Since this series focuses on Facebook’s abuses, I will concentrate on ways to replace the Facebook experience. What to do about Google, Twitter, Bing, Youtube, etc. will have to wait. First, I assume you still want to have some kind of presence online. Is there any way to replicate the features of Facebook you like while avoiding the drawbacks? People’s reasons for being on Facebook differ, of course, and alternatives may meet some people’s needs and not others. In general though the short answer is “Not easily.”

For that reason I intend to present a staged series of alternatives, starting in this post with those that involve the least effort and most closely resemble Facebook. The closest Facebook competitors I can find that offer the type of privacy and absence of behind-your-back personal data manipulation practiced by Facebook are Diaspora pods, MeWe, Minds, and Sociall.io, arranged in alphbetical order. The major drawback to these alternative platforms is that none of your Facebook friends probably has an account on any of them. Since these are social networking sites, no account means no privileged access, means even if you get your friends to your page on one of these alternate platforms, they won’t be able to see it unless you make it available to the general public. Of course you are already limiting who gets to see what you post on Facebook, right? Right … ? (Face palm!) How about if we wait while you take care of that ….

All good now? Let’s say you create an account on one of these platforms and just as on Facebook you create rules to limit access to your posts. The only way your Facebook friends will get to see your posts is if they create an account and you let that account into one of your privileged access groups, whether it’s called “friend,” “contact,” etc. Now you have to convince your Facebook friends to create and use that account. They don’t have to move their Facebook presence onto the other platform, but they do have to maintain that account and log in to it to see your posts. As long as your friends maintain their pages on Facebook you will all have to split time between the two platforms. Some people won’t stand for the inconvenience, friend or not.

Moving to an alternate social networking platform would work best if an entire group of people who wanted to keep in touch did it together, or if you, as the group leader/inspiration/provocateur, convinced the bulk of the group to migrate over. And the move is not just a matter of following the leader’s pages but each member of the group moving their Facebook presence to the other platform. That way the entire group can abandon Facebook, at least as a means for interacting with the other members of the group.

Still considering this option? Here’s a quick, beginner-level review of the platforms mentioned above. Diaspora is not really a social networking platform. It’s a software suite used to create social networking “pods.” A “pod” is a group of people who share some common interest or connection that motivates them to form an online group so they can share information with each other.
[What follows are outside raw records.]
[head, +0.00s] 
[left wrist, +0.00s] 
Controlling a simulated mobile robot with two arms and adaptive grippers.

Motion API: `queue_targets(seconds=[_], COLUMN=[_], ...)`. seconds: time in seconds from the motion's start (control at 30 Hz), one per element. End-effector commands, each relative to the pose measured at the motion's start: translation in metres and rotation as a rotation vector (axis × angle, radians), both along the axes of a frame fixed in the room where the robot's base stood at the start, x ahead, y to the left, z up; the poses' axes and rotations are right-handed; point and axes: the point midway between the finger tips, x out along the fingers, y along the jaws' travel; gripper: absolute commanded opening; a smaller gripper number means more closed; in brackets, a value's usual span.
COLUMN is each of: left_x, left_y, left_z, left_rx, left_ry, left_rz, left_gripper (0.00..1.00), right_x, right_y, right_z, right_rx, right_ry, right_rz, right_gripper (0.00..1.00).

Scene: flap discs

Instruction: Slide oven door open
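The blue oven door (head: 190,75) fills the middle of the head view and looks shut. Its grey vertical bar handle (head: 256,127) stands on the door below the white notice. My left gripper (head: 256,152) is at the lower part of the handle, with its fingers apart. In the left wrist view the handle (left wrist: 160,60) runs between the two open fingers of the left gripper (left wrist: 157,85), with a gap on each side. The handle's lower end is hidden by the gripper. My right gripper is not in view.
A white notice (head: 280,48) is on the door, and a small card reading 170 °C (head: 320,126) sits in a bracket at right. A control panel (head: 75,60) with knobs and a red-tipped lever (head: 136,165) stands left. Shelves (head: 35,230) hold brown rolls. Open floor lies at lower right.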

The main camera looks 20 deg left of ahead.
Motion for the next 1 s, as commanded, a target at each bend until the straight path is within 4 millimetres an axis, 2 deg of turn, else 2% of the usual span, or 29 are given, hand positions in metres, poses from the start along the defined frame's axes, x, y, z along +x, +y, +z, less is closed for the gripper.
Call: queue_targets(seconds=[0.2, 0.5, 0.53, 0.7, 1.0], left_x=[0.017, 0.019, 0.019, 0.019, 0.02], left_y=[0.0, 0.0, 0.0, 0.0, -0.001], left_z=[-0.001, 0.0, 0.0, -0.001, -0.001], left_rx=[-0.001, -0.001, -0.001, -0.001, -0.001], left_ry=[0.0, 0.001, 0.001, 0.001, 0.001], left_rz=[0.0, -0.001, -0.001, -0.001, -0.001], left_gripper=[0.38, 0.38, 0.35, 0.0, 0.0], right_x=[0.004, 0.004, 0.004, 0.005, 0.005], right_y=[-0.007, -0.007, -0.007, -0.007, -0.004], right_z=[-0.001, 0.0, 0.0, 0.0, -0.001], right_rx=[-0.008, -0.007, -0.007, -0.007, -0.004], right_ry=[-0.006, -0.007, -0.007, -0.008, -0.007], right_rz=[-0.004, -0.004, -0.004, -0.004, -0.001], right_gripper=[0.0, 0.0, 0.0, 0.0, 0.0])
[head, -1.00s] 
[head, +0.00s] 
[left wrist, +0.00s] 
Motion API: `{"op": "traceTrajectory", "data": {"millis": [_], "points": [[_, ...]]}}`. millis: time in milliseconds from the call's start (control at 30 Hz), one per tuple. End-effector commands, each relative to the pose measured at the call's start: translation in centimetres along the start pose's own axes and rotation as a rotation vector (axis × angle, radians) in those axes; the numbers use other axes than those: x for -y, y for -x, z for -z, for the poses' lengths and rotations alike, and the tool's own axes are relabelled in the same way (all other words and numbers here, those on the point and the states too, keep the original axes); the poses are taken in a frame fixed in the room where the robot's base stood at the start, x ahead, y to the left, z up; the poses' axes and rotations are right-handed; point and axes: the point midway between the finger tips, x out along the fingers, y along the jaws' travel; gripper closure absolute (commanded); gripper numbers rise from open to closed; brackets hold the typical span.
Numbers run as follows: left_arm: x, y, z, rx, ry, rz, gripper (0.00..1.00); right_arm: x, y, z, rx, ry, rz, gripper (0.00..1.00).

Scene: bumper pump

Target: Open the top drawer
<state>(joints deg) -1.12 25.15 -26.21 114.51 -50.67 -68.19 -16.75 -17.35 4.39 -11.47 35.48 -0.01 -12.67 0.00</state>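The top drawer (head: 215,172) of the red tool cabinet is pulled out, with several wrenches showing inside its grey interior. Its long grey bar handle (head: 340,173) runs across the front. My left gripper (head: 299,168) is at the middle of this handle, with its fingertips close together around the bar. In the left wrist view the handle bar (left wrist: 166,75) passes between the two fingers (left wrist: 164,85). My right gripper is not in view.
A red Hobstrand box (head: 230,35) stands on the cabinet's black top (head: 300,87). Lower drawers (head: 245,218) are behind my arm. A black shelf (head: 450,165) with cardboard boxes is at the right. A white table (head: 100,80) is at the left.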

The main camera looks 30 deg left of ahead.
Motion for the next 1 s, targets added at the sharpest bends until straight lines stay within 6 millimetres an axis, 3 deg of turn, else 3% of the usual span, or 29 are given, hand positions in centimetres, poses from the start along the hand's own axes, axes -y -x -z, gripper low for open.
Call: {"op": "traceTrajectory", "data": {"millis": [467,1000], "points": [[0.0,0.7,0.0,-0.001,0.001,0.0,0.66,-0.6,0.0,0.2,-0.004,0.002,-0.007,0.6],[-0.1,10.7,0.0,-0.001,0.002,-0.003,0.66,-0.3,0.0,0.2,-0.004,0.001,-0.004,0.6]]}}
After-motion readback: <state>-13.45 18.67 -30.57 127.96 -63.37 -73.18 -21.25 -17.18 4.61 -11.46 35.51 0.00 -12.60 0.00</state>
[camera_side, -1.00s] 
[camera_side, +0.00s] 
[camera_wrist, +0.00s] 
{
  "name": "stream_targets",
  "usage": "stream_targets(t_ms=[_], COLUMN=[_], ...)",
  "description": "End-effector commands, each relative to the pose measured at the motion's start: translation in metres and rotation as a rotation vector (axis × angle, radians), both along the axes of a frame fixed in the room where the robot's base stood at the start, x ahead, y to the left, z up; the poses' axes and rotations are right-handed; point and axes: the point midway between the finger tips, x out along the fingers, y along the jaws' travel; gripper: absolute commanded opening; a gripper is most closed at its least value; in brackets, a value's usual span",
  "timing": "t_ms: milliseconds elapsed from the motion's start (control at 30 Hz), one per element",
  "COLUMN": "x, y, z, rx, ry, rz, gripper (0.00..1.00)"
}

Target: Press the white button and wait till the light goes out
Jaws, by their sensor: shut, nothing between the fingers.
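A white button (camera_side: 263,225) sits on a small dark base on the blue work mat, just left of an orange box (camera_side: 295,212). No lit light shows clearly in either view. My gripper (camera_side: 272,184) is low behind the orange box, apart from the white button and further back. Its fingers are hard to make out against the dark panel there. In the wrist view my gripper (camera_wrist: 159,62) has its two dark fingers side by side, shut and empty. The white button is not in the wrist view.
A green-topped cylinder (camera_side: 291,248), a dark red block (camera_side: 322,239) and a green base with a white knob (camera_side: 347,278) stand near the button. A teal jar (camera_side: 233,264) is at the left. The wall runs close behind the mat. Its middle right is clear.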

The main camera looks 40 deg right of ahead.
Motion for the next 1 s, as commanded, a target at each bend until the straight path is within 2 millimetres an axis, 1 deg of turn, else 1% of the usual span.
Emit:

Members of the “pod” can communicate with one another online because someone with technical skill has installed the Diaspora software and used it to create a social networking platform on one or more physical or virtual computers accessible to members of the “pod”. There are many, many existing Diaspora “pods.” Whether you and your Facebook friends would find any of them to be a suitable online home is anyone’s guess. If not, you would need to create a new “pod,” and there is the major drawback; you need someone with technical skill to create and maintain the “pod.” No, I won’t do it for you, unless you and your Friends all commit to pay for it. If you don’t want to investigate costs yourself, wait for some of the following posts, where I will address costs.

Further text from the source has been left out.